## PROBLEM
Copy out the data below as written; omit any images.

====

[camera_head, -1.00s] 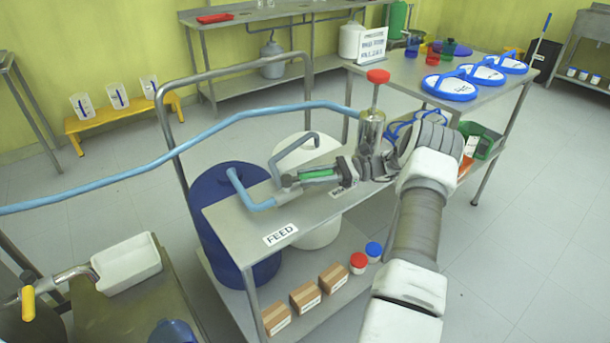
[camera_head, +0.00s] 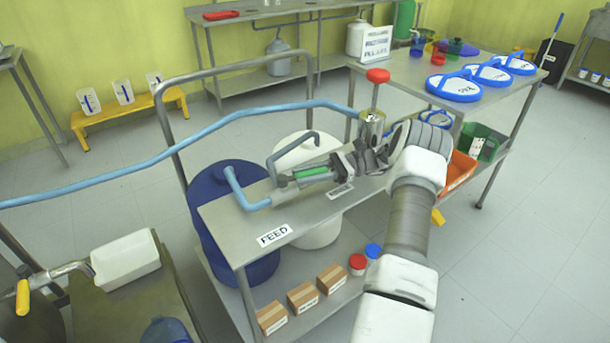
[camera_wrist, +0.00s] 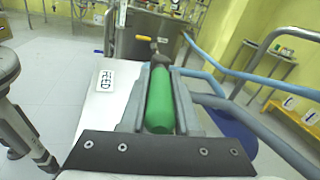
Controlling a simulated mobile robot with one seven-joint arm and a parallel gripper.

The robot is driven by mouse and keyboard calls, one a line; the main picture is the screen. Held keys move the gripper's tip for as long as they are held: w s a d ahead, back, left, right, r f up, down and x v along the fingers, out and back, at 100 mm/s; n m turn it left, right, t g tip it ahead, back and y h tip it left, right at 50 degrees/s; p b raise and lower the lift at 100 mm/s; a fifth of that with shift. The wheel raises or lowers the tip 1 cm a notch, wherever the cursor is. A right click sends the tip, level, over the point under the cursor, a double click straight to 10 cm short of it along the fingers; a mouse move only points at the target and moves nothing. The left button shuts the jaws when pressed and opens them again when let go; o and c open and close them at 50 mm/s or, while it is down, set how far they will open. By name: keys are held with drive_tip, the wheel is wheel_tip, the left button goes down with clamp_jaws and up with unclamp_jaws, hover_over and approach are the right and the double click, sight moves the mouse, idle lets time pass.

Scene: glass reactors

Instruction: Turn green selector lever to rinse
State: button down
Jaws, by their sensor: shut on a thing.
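The green selector lever (camera_head: 310,173) lies roughly level above the steel cart's top, among the pipes between the FEED label and the metal cylinder. In the wrist view the green lever (camera_wrist: 160,100) runs lengthwise between the two grey jaws, which press along both its sides. My gripper (camera_head: 300,177) reaches in from the right and is shut on the lever; it also shows in the wrist view (camera_wrist: 158,85). The FEED label (camera_head: 274,235) is at the cart's front left corner. A second label (camera_head: 340,191) sits just below my gripper, too small to read. The valve body is partly hidden.
A metal cylinder with a red knob (camera_head: 377,76) stands behind my gripper. A light blue hose (camera_head: 200,145) crosses to the left. A blue drum (camera_head: 232,207) stands beside the cart. A table with blue-rimmed lids (camera_head: 453,87) is at the right. Floor at the right is open.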

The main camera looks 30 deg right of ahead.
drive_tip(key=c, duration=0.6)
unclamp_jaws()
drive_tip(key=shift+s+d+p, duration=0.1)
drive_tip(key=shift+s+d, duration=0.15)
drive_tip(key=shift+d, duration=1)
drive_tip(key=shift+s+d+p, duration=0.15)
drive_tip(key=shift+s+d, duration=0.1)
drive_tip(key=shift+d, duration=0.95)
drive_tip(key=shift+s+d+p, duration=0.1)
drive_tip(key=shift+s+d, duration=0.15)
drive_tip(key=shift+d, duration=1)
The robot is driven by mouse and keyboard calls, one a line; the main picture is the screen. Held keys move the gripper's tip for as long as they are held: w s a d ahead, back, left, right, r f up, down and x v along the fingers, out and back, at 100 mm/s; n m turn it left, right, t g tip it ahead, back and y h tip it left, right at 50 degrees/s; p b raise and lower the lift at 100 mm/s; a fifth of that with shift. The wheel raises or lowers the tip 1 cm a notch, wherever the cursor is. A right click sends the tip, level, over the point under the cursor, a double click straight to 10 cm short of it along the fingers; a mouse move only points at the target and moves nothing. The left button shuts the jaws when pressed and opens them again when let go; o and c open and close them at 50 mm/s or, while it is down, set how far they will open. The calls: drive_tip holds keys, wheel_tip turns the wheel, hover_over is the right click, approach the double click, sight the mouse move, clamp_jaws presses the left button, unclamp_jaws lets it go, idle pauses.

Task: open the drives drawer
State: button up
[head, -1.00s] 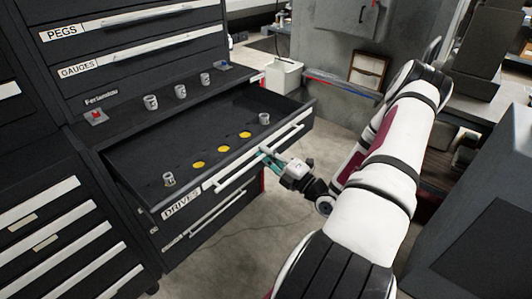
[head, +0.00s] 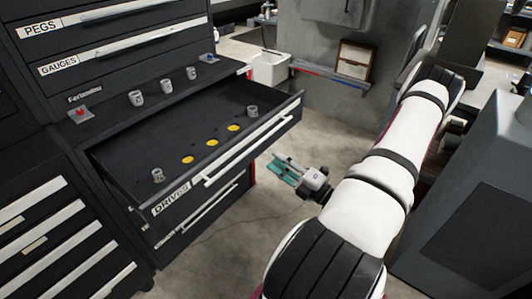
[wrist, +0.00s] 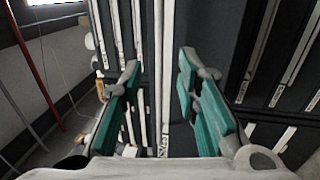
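The drives drawer (head: 125,184) is pulled well out of the dark cabinet in the head view, with its DRIVES label (head: 171,203) on the front. Its long pale handle (head: 250,151) runs along the front face. Inside lie several yellow discs and two small metal sockets. My gripper (head: 282,173) is in front of the drawer, apart from the handle, with nothing between its fingers. In the wrist view, my gripper (wrist: 160,110) has its teal finger pads spread wide, with pale handle strips and a sideways label visible beyond and between them.
Several metal sockets (head: 165,86) and a red-topped piece (head: 80,112) stand on the ledge behind the drawer. The PEGS (head: 39,28) and GAUGES (head: 58,69) drawers above are shut. A white bin (head: 271,68) stands behind. A grey machine (head: 455,185) is at right. Bare floor lies between.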

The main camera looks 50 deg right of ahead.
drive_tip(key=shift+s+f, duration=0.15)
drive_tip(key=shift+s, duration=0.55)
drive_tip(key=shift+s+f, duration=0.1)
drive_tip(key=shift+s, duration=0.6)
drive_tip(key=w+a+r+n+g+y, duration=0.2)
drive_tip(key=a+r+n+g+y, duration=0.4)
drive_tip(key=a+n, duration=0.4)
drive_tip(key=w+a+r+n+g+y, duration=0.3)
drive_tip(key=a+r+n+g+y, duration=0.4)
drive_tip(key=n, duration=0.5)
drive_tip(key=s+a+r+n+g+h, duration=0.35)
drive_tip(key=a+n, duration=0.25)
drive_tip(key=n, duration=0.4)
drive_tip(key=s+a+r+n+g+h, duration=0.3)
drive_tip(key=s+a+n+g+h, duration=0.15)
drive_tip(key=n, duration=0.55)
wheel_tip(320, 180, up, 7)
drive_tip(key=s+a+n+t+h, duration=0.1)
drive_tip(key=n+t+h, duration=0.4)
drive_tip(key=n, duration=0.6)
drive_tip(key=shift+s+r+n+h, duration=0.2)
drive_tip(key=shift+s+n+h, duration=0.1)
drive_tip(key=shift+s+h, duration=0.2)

====

## FULL RESPONSE
[camera_head, -1.00s] 
[camera_head, +0.00s] 
[camera_wrist, +0.00s] 
Controlling a simulated mobile robot with one seven-joint arm and a parallel gripper.

The robot is driven by mouse and keyboard calls, one a line; the main picture is the screen. Held keys move the gripper's tip for as long as they are held: w s a d ahead, back, left, right, r f up, down and x v along the fingers, out and back, at 100 mm/s; n m turn it left, right, t g tip it ahead, back and y h tip it left, right at 50 degrees/s; p b raise and lower the lift at 100 mm/s; a fifth of that with shift. The wheel raises or lowers the tip 1 cm a notch, wherever the cursor is. A right click sends the tip, level, over the point under the cursor, a double click straight to 10 cm short of it along the fingers; a mouse move only points at the target and moves nothing. The left button shuts the jaws when pressed and opens them again when let go; o and c open and close them at 50 mm/s or, while it is down, set how far they will open. By name: keys are held with drive_tip, the wheel is wheel_tip, the left button goes down with clamp_jaws and up with unclamp_jaws, hover_over and approach are the right and the double click, sight moves the mouse, idle lets time pass.

Scene: glass reactors

Instruction: Turn green selector lever to rinse
State: button down
Jaws, by their sensor: shut on a thing.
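The green selector lever (camera_head: 310,173) lies roughly level above the steel cart's top, among the pipes between the FEED label and the metal cylinder. In the wrist view the green lever (camera_wrist: 160,100) runs lengthwise between the two grey jaws, which press along both its sides. My gripper (camera_head: 300,177) reaches in from the right and is shut on the lever; it also shows in the wrist view (camera_wrist: 158,85). The FEED label (camera_head: 274,235) is at the cart's front left corner. A second label (camera_head: 340,191) sits just below my gripper, too small to read. The valve body is partly hidden.
A metal cylinder with a red knob (camera_head: 377,76) stands behind my gripper. A light blue hose (camera_head: 200,145) crosses to the left. A blue drum (camera_head: 232,207) stands beside the cart. A table with blue-rimmed lids (camera_head: 453,87) is at the right. Floor at the right is open.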

The main camera looks 30 deg right of ahead.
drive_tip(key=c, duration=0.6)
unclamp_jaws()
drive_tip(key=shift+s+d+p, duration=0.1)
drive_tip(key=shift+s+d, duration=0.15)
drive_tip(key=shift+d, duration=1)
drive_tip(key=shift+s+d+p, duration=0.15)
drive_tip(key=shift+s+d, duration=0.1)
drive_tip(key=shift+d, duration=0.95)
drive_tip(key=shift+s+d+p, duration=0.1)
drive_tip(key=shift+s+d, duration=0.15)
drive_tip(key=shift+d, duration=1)
The robot is driven by mouse and keyboard calls, one a line; the main picture is the screen. Held keys move the gripper's tip for as long as they are held: w s a d ahead, back, left, right, r f up, down and x v along the fingers, out and back, at 100 mm/s; n m turn it left, right, t g tip it ahead, back and y h tip it left, right at 50 degrees/s; p b raise and lower the lift at 100 mm/s; a fifth of that with shift. The wheel raises or lowers the tip 1 cm a notch, wherever the cursor is. A right click sends the tip, level, over the point under the cursor, a double click straight to 10 cm short of it along the fingers; a mouse move only points at the target and moves nothing. The left button shuts the jaws when pressed and opens them again when let go; o and c open and close them at 50 mm/s or, while it is down, set how far they will open. The calls: drive_tip holds keys, wheel_tip turns the wheel, hover_over is the right click, approach the double click, sight the mouse move, clamp_jaws presses the left button, unclamp_jaws lets it go, idle pauses.

Task: open the drives drawer
State: button up
[head, -1.00s] 
[head, +0.00s] 
[wrist, +0.00s] 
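The drives drawer (head: 125,184) is pulled well out of the dark cabinet in the head view, with its DRIVES label (head: 171,203) on the front. Its long pale handle (head: 250,151) runs along the front face. Inside lie several yellow discs and two small metal sockets. My gripper (head: 282,173) is in front of the drawer, apart from the handle, with nothing between its fingers. In the wrist view, my gripper (wrist: 160,110) has its teal finger pads spread wide, with pale handle strips and a sideways label visible beyond and between them.
Several metal sockets (head: 165,86) and a red-topped piece (head: 80,112) stand on the ledge behind the drawer. The PEGS (head: 39,28) and GAUGES (head: 58,69) drawers above are shut. A white bin (head: 271,68) stands behind. A grey machine (head: 455,185) is at right. Bare floor lies between.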

The main camera looks 50 deg right of ahead.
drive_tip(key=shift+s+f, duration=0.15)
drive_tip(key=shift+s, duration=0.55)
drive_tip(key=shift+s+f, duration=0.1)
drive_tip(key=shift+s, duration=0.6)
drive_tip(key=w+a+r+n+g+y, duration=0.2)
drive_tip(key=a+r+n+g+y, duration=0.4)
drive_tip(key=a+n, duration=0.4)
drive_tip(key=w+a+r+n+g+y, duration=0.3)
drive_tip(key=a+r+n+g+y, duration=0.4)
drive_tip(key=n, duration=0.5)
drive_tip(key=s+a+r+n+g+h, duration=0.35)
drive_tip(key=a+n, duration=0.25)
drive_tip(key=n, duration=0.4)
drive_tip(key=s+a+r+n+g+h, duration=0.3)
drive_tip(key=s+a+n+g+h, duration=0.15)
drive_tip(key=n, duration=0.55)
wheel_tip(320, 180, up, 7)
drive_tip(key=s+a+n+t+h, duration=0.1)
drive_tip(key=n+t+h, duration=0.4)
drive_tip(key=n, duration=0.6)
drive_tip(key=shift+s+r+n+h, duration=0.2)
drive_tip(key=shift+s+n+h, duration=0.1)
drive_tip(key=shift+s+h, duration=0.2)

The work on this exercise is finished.